A cidadania, a educação política ou a educação para a democracia, se constrói a partir de princípios de civilidade, do apego à ética e à moral públicas; e num país como o nosso, se faz, sobretudo, em solidariedade com os mais pobres e injustiçados, da conexão contemplativa com os excluídos. A educação política se consolida com a coragem de afirmar e respeitar as diferenças e a sabedoria de ser tolerante, sem ser necessariamente transigente com o que está errado.
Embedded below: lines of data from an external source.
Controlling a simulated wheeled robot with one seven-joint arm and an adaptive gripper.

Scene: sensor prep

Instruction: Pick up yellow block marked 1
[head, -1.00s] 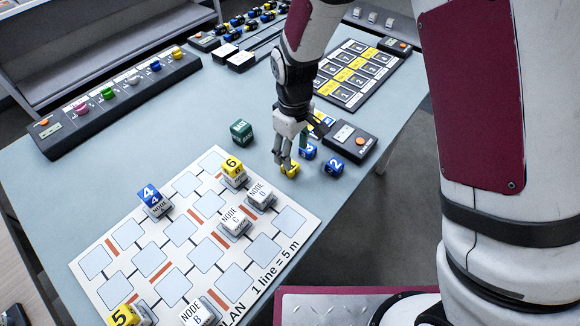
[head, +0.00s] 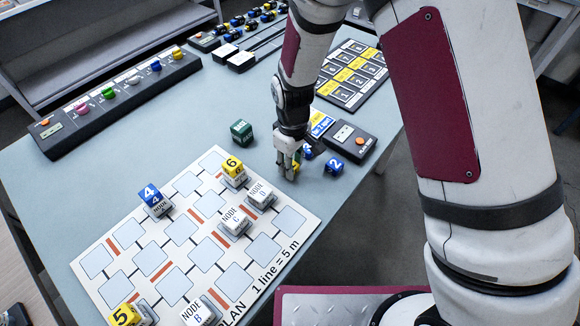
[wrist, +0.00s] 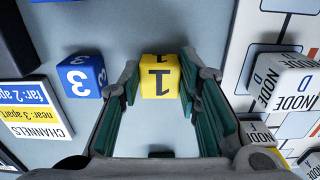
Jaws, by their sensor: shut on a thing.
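The yellow block marked 1 (wrist: 160,77) sits between my fingertips in the wrist view, its number facing the camera. My gripper (wrist: 159,84) is shut on it, with a green-padded finger on each side. In the head view my gripper (head: 289,172) points down at the table, right of the white plan board, and its fingers hide most of the yellow block. I cannot tell whether the block touches the table.
A blue block marked 3 (wrist: 81,76) stands close beside my gripper. A blue block marked 2 (head: 333,166) and a dark green block (head: 241,132) are nearby. The plan board (head: 268,273) holds node blocks, including NODE D (wrist: 283,84).

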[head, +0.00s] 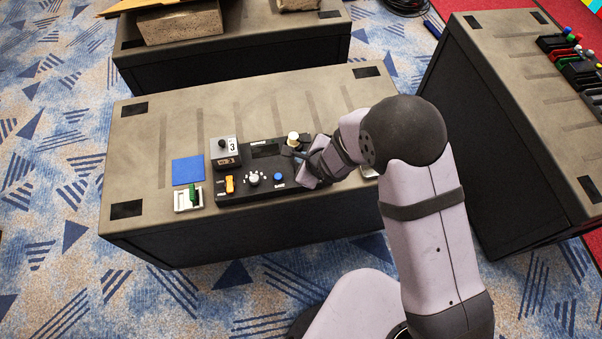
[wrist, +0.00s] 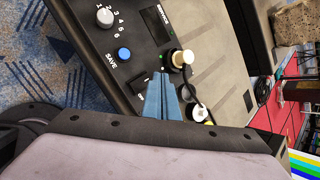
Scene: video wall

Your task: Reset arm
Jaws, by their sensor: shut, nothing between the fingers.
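My gripper (wrist: 165,80) is shut and empty. In the wrist view its blue fingers lie together over the right end of a black control panel (wrist: 137,62). In the head view my arm reaches in from the right, and the gripper is beside the panel (head: 236,189). A cream-white knob or plug (wrist: 182,58) stands just past the fingertips and also shows in the head view (head: 293,139). I cannot tell whether the fingertips touch anything. The panel also bears a blue button (head: 279,178) marked SAVE, a numbered dial (head: 253,178) and an orange switch (head: 229,184).
A grey box marked 3 (head: 225,152) stands at the panel's left end. A blue square (head: 187,170) and a white tray with a green piece (head: 188,197) lie farther left. The case top (head: 148,172) is otherwise mostly clear. Another case (head: 500,90) stands at right.

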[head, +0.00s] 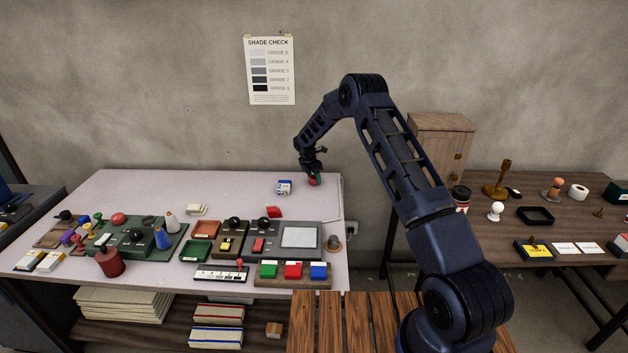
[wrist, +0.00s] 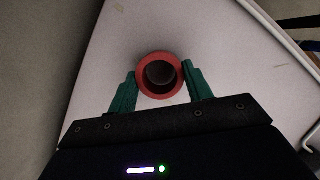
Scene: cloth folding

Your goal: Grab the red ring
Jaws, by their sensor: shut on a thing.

A educação para a cidadania tem como norte sua intransigência com a transgressão ética e se assenta na idéia do reformismo constante e, como tal, no repúdio ao conservadorismo e na luta obstinada contra essas mencionadas velhas práticas patrimonialistas.
E o que fazer diante de crises como a que ora parece querer abater o poder Legislativo, deixar rolar, já que não nos julgamos responsáveis isoladamente por ela? Não. Estamos justamente numa circunstância democrática paradoxalmente favorável ao exercício da cidadania. Entre as instituições do Estado democrático de direito, o Congresso Nacional é a defesa e segurança da democracia, e é a casa à qual a imensa maioria dos brasileiros recorre, em busca de solução de seus conflitos.
Como símbolo mediador da República, o Parlamento resta como o limite para a atuação daqueles que não consideram a política outra coisa senão uma oportunidade de negócios e nós, os que lutamos pela democracia como instrumento de transformação. Vamos participar e protestar contra a renitência clientelista e fisiológica. É mais que nunca hora de retomarmos a luta pelo Parlamentarismo!